OLEH
RICHADIANA KARTAKUSUMA (Arkeolog Nasional)
Lokasi candi Sukuh terletak di lereng
kaki Gunung Lawu pada ketinggian kurang lebih 1.186 meter di atas
permukaan laut pada koordinat 07o37, 38’ 85’’ Lintang Selatan dan
111o07,. 52’65’’ Bujur Barat.
Candi ini terletak di dukuh Berjo, desa
Sukuh, kecamatan Ngargoyoso, Kabupaten Karanganyar, eks Karesidenan
Surakarta, Jawa Tengah. Berjarak kurang lebih 20 kilometer dari kota
Karanganyar dan 36 kilometer dari Surakarta.
ini
digolongkan kontroversial karena bentuknya yang kurang lazim dan karena
banyaknya obyek-obyek lingga dan yoni yang melambangkan seksualitas.
CANDI yang terletak di Desa Mberjo, Kecamatan Ngargoyoso, Kabupaten
Karanganyar, Jawa Tengah, itu sering disebut “The Last Temple” karena
selepas runtuhnya Majapahit pada abad XV tidak ditemui pembangunan candi
lagi.
Candi Sukuh menjadi saksi terakhir Kejayaan Hindu di Jawa. Candi di
Jawa Tengah umumnya menghadap ke Timur. terkecuali candi Sukuh.
Candi yang satu ini seperti halnya kebanyakan candi yang ada di Jawa
Timur yakni menghadap Barat. Jadi untuk memasuki candi Sukuh, orang
menuju ke arah Timur, tempat Matahari terbit. Padahal Matahari dipuja
sejak jaman prehistori.
Dengan begitu ada pengaruh asli dalam pembuatan candi Sukuh, berbeda
dengan candi lainnya di Jawa Tengah yang banyak dipengaruhi India.
Sekilas Tentang Candi Sukuh – Candi Sukuh
dibangun dalam tiga susunan trap (teras), dimana semakin kebelakang
semakin tinggi. Pada teras pertama terdapat gapura utama. Pada gapura
ini ada sebuah candrasangkala dalam bahasa Jawa yang berbunyi gapura
buta abara wong. Artinya dalam bahasa Indonesia adalah “Gapura sang
raksasa memangsa manusia”. Kata-kata ini memiliki makna 9, 5, 3, dan 1.
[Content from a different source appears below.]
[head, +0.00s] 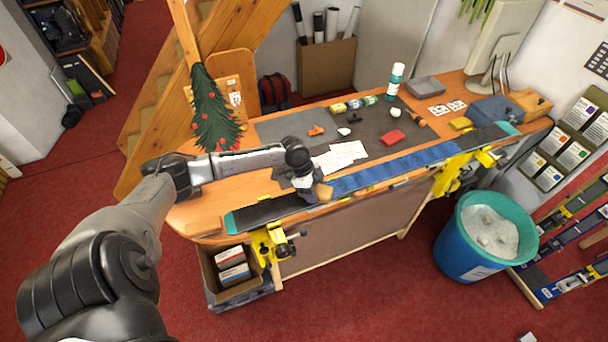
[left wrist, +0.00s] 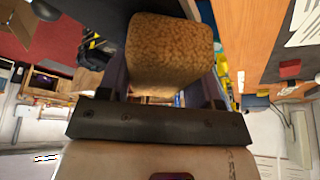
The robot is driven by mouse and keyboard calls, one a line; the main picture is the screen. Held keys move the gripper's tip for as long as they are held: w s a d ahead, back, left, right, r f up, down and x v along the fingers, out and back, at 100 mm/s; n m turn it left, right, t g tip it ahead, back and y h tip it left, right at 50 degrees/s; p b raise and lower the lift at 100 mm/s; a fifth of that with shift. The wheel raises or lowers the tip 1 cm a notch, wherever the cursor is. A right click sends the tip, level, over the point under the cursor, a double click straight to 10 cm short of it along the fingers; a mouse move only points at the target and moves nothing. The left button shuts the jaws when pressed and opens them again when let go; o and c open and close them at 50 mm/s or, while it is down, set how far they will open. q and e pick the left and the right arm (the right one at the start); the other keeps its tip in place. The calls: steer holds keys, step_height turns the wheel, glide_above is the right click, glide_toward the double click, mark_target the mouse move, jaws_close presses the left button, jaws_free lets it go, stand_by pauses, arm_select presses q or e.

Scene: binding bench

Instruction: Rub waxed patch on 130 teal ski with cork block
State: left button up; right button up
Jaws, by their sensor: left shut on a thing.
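The ski (head: 392,167) lies along the front edge of the bench, held in yellow vises. It has a blue middle, dark ends and teal tips. My left gripper (head: 308,189) is over the ski, left of its middle, shut on the tan cork block (head: 324,192). The cork block fills the space between the fingers in the left wrist view (left wrist: 168,52). The block is at or just above the ski; I cannot tell if it touches. I cannot make out a waxed patch. My right gripper is not in view.
Yellow vises (head: 268,243) and (head: 452,176) stand at the bench front. Papers (head: 340,157), a red block (head: 392,137) and a teal bottle (head: 395,80) lie or stand on the bench behind the ski. A teal-rimmed bin (head: 463,234) stands on the floor at right.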

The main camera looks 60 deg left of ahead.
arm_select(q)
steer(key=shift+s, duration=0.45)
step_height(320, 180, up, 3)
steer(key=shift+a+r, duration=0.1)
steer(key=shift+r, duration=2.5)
Jika dibalik maka didapatkan tahun 1359 Saka atau tahun 1437 Masehi.
Di lantai dasar dari gapura ini terdapat
relief yang menggambarkan phallus berhadapan dengan vagina. Relief ini
mengandung makna yang mendalam. Relief ini mirip lingga-yoni dalam agama
Hindu yang melambangkan Dewa Syiwa dengan istrinya (Parwati).
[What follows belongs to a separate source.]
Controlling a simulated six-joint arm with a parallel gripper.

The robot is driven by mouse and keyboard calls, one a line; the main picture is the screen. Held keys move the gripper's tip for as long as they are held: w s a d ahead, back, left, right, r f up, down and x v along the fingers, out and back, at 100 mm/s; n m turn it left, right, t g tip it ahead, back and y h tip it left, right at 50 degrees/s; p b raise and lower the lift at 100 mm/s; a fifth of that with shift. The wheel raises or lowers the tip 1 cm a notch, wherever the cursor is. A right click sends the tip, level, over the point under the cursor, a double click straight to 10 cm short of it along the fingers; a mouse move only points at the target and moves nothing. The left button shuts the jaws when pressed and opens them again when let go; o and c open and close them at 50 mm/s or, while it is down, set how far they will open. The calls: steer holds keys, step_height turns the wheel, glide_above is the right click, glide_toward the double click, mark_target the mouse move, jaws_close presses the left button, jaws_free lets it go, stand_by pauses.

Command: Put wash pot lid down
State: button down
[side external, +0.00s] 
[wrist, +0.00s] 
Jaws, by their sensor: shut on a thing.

Lingga-yoni merupakan lambang kesuburan.
Relief tersebut sengaja dipahat di lantai pintu masuk dengan maksud
agar siapa saja yang melangkahi relief tersebut segala kotoran yang
melekat di badan menjadi sirna sebab sudah terkena “suwuk”.
Pada teras kedua juga terdapat gapura dan terdapat patung penjaga
pintu atau dwarapala dalam keadaan rusak dan sudah tidak jelas bentuknya
lagi.
Pada gapura terdapat candrasangkala yang berbunyi gajah wiku anahut buntut.
Artinya “Gajah pendeta menggigit ekor”. Kata-kata ini memiliki makna 8,
7, 3, dan 1. Jika dibalik maka didapatkan tahun 1378 Saka atau tahun
1456 Masehi. Jadi jika bilangan ini benar, maka ada selisih hampir
duapuluh tahun dengan gapura di teras pertama !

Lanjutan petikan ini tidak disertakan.